Abu Waqid r.a. menceritakan bahwa tatkalah Rasulullah saw pergi ke Khaibar bertemu dengan sebuah pohon milik orang-orang musyrikin yang dinamakan ”dzatu anwaath.” Mereka biasanya menggantungkan senjata padanya, lalu para sahabat berkata: Ya Rsaulullah, buatkanlah untuk kami dzatu anwaath seperti yang mereka punya, maka Nabi SAW bersabda:
“Maha suci Allah, ini sama dengan yang pernah dikatakan oleh kaum Musa a.s.: buatkanlah untuk kami Tuhan sebagaimana Tuhan mereka, demi dzat yang jiwaku berada di tangan-Nya sungguh kalian ini mengikuti langkah-langkah orang-orang sebelum kalian.“ (HR. Tirmizi, hadits hasan).
Karakter suka meniru dan taklid meskipun kenyataanya ada dalam jiwa, namun ia tercela dalam agama jika pelakunya menyimpang dalam keyakinan dan pemikiranya, khususnya apabila terjadi dalam masalah aqidah atau ibadah atau syi’ar agama ataupun adat. Dan tatkalah kaum muslimin di zaman ini lemah maka semakin bertambahlah kwalitas meniru mereka kepada musuh-musuh Islam, dan fenomena-fenomena yang asing bertebaran di mana-mana baik dalam bentuk barang konsumtif ataupun prilaku dan akhlak. Di antara fenomena itu adalah bentuk perhatian mereka yang besar terhadap hari raya valentine yang notabenya bertujuan untuk mengenang pendeta Valentine sebagaimana yang dikisahkan oleh Amel. Jika mereka memperingati itu dengan sebuah keyakianan dan niat mengenang Valentine maka tidak diragukan lagi itu adalah perbuatan kufur, adapun jika tidak bermaksud itu maka ia telah berbuat kemungkaran yang besar.

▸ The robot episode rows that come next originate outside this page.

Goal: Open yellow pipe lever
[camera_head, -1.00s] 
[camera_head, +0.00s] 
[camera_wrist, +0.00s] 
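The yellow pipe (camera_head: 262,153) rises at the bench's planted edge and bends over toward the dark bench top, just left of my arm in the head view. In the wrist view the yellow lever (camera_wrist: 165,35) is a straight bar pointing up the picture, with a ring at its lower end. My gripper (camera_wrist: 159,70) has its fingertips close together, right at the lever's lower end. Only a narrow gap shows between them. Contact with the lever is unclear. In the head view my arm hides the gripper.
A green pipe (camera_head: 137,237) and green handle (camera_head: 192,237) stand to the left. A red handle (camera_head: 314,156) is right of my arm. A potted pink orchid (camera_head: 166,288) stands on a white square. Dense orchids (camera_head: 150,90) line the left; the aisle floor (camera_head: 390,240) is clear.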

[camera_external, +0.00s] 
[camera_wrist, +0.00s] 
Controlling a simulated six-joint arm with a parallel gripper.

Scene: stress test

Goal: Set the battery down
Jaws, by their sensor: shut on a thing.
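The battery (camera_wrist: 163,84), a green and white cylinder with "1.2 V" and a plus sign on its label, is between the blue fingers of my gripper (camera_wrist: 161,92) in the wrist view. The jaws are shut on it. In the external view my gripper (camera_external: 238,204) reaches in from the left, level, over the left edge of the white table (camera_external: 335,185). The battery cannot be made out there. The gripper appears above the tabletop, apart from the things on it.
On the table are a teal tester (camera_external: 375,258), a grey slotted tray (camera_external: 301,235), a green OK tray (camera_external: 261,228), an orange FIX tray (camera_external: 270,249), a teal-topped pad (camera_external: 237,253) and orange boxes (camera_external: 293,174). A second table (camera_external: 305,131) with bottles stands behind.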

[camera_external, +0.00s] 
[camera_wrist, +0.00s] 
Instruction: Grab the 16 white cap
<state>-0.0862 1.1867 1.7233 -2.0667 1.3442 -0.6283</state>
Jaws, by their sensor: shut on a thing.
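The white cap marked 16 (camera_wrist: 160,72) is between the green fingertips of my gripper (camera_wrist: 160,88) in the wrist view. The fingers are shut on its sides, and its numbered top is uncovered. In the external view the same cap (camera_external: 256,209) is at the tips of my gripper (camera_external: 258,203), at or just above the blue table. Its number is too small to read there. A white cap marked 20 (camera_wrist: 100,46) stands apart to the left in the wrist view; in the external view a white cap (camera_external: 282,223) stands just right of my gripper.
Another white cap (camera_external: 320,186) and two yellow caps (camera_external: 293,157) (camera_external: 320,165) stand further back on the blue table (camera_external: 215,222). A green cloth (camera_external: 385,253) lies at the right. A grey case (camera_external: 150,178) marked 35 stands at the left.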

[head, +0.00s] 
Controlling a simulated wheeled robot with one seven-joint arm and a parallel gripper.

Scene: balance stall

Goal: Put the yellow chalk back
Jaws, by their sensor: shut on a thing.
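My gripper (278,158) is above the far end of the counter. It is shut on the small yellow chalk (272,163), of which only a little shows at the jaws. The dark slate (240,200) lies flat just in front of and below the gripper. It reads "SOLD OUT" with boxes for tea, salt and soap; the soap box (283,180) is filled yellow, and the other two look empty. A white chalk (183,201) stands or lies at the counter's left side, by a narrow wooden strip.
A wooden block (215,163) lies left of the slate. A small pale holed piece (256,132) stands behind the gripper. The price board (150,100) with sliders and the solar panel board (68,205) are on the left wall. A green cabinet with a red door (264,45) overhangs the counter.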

Ibnu Qayyim mengatakan: “Memberi ucapan selamat terhadap syi’ar-syiar agama kafir adalah haram hukumnya (semua sepakat), seperti memberi selamat atas hari raya mereka atau puasa mereka dengan mengatakan: I’dun mubarak alaika (semoga hari rayamu membawa berkah bagimu), atau berbahagialah dengan hari rayamu, dan yang sejenisnya. Ini semua meski orang yang mengucapkanya tidak dihukumi kafir, namun itu adalah termasuk perbuatan yang diharamkan dan sama saja dengan memberi selamat atas sujud mereka kepada salib. Bahkan hal itu lebih terkutuk dan lebih besar dosanya dibanding memberi selamat terhadap perilaku minum khamr dan membunuh jiwa...Banyak orang yang tidak memiliki perhatian serta sensitifitas agama terjerumus ke dalam perilaku tersebut tanpa menyadari keburukanya, sebagaimana orang yang menyambut seorang hamba atas kemaksiatanya atau perbuatan bid’ahnya atau kekufuranya, maka orang semacam itu diancam mendapat murka dan kutukan-Nya “.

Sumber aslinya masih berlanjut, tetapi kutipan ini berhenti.